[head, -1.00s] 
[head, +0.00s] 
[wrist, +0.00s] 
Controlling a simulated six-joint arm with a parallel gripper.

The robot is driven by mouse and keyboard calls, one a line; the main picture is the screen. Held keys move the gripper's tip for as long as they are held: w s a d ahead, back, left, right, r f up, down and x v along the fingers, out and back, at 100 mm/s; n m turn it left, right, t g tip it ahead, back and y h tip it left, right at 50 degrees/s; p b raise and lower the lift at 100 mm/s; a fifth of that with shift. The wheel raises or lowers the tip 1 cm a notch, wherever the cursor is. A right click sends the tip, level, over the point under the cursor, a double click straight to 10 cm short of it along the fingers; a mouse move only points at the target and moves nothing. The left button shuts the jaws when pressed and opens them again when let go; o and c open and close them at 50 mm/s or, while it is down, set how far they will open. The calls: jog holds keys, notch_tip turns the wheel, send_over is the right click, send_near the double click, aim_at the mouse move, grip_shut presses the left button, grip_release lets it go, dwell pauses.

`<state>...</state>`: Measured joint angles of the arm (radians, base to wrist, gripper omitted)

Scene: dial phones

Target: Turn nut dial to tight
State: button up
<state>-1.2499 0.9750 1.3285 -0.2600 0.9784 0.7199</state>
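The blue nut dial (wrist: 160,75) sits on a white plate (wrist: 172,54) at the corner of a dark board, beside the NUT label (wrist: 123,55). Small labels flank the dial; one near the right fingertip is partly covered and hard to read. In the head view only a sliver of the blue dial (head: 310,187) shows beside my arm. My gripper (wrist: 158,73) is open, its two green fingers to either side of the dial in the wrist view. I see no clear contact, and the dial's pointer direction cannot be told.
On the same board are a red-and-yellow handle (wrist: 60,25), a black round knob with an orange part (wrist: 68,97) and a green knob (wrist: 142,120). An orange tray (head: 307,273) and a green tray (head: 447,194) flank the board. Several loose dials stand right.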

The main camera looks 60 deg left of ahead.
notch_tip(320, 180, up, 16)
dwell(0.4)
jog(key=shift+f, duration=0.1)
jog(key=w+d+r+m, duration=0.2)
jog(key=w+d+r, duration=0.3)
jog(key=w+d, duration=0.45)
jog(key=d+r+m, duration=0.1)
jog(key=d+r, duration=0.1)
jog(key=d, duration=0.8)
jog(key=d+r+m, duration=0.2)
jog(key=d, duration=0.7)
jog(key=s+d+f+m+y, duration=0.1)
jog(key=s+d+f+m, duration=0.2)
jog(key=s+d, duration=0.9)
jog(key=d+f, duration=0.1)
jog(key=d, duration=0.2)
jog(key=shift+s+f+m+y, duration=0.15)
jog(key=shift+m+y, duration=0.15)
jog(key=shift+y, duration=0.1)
★ ★ ★ ★ ★ ★ ★
Set task: Using the material above, copy every line in which the string "button" occurs.

Problem solution:
The robot is driven by mouse and keyboard calls, one a line; the main picture is the screen. Held keys move the gripper's tip for as long as they are held: w s a d ahead, back, left, right, r f up, down and x v along the fingers, out and back, at 100 mm/s; n m turn it left, right, t g tip it ahead, back and y h tip it left, right at 50 degrees/s; p b raise and lower the lift at 100 mm/s; a fifth of that with shift. The wheel raises or lowers the tip 1 cm a notch, wherever the cursor is. A right click sends the tip, level, over the point under the cursor, a double click straight to 10 cm short of it along the fingers; a mouse move only points at the target and moves nothing. The left button shuts the jaws when pressed and opens them again when let go; o and c open and close them at 50 mm/s or, while it is down, set how far they will open. The calls: jog holds keys, notch_tip turns the wheel, send_over is the right click, send_near the double click, aim_at the mouse move, grip_shut presses the left button, grip_release lets it go, dwell pauses.
State: button up

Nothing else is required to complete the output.